Friday, Jul. 03, 1964

Part of What Was Wrong

"Compared with corruption, Communist infiltration in Brazil has been insignificant," said Marshal Taurino Rezende, chairman of the revolutionary government's Central Investigating Committee. Brazilians could put it another way: compared with corruption, practically everything in Brazil has been insignificant. When the new government of President Humberto Castello Branco had completed its housecleaning with a tenth and final political "blacklist" of prominent Brazilians accused of Communism or corruption prior to the overthrow of President Joao ("Jango") Goulart, corruption indeed seemed to have first rank.
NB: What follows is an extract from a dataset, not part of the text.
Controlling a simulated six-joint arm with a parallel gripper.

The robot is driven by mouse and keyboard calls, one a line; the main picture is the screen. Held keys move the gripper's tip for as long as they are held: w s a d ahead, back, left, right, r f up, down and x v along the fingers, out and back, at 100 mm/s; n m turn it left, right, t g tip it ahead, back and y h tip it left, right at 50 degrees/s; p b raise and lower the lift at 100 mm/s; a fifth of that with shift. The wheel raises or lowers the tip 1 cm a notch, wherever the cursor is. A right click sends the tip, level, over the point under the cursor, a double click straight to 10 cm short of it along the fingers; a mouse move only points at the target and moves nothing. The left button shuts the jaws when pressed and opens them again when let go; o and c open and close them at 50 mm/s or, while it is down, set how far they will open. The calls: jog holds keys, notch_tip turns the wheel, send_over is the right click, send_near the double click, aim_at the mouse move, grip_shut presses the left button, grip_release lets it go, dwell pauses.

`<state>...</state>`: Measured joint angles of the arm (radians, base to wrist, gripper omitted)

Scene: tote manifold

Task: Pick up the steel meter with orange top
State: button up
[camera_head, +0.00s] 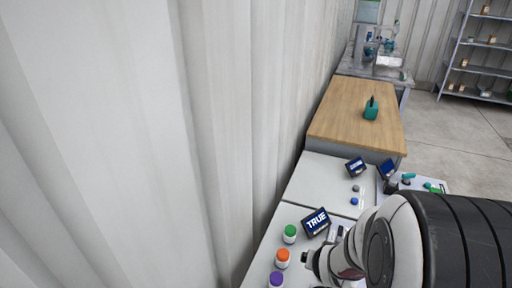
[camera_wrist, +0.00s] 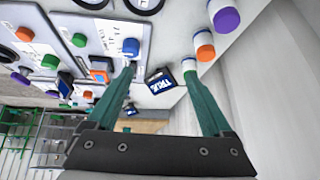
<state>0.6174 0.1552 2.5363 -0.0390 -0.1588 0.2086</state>
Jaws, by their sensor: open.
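A short pale cylinder with an orange top (camera_head: 282,258) stands on the white worktop, between a green-topped cylinder (camera_head: 290,234) and a purple-topped one (camera_head: 276,280). It also shows in the wrist view (camera_wrist: 205,46). Its body looks light grey or white; I cannot tell whether it is steel. My gripper (camera_wrist: 160,66) is open, with nothing between its teal fingers. In the wrist view the right fingertip overlaps the green-topped cylinder (camera_wrist: 189,63), just below and left of the orange-topped one. I cannot tell whether they touch. In the head view my arm hides most of the gripper.
A dark "TRUE" display (camera_head: 316,221) stands beside the cylinders and shows between my fingers in the wrist view. Panels with coloured knobs, including a blue one (camera_wrist: 131,47), lie left there. A corrugated wall (camera_head: 210,130) runs close along the worktop. A wooden table (camera_head: 345,110) stands beyond.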

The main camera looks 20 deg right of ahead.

Peddlers"& Sin Czars. In Goulart's own official household, his presidential press secretary, Raul Ryff, 52, doubled --but in name only--as $6,000-a-year treasurer of one of Brazil's many social security institutes; his real sideline, according to the investigators, was peddling influence, and he picked up $25,000 on one coffee deal alone. A second member of Goulart's staff, his private secretary, added $15,000 to his regular $8,400 salary when Goulart named him minister-counselor for economic affairs in Brazil's Rome embassy; his nearest approach to the job was an all-expense seven-day blast in Rome, celebrating the appointment. Still a third close Goulart friend, the president of the General Labor Command, was able to guarantee anyone a good government job--for a $1,200 fee.

In Brazil's Congress, the investigators found that one of Goulart's Labor Party Deputies had made a fortune by adding 1,295 people to his personal payroll in return for a slice of their paychecks. A fellow congressman, one Tenorio Cavalcanti, 58, required almost no investigation: he was already well known as a fulltime gangster (13 killings to his credit) and the sin czar who--fully protected by his congressional immunity --built Duque de Caxias, on Rio's northern outskirts, into a wide-open vice mecca famed for its brothels, gambling dens, brawling street fights and general folderol.

Smugglers & Taxidermists. On and on it went, from state Governors down to civil servants. The Governor of Amazonas state was found to have staked out a huge ranch along the banks of the Amazon, added an airstrip, dock and warehouse, and used it to run up a whirlwind trade in smuggled goods. Another former state Governor coolly pocketed an entire $6,400,000 highway appropriation, once appointed 600 men to the single post of state taxidermist--enough to stuff every man, woman and child in his state. Then there was the former president of Brazil's state savings banks, who became a millionaire by dipping into the till. His mistake was once inviting General Artur da Costa e Silva to visit his sumptuous apartment, showing off his wardrobe ("Fifty white linen suits alone," he beamed). Came the revolution, and Costa e Silva, now Brazil's hardheaded War Minister, personally entered the banker's name on the purge list.

In the ten blacklists, 378 Brazilians have been purged of their political rights for ten years, meaning that they cannot hold public office or even vote as ordinary citizens. At that, the list was not as long as expected. But as Marshal Rezende said: "If everything wrong with Brazil were removed, there would not be very much left."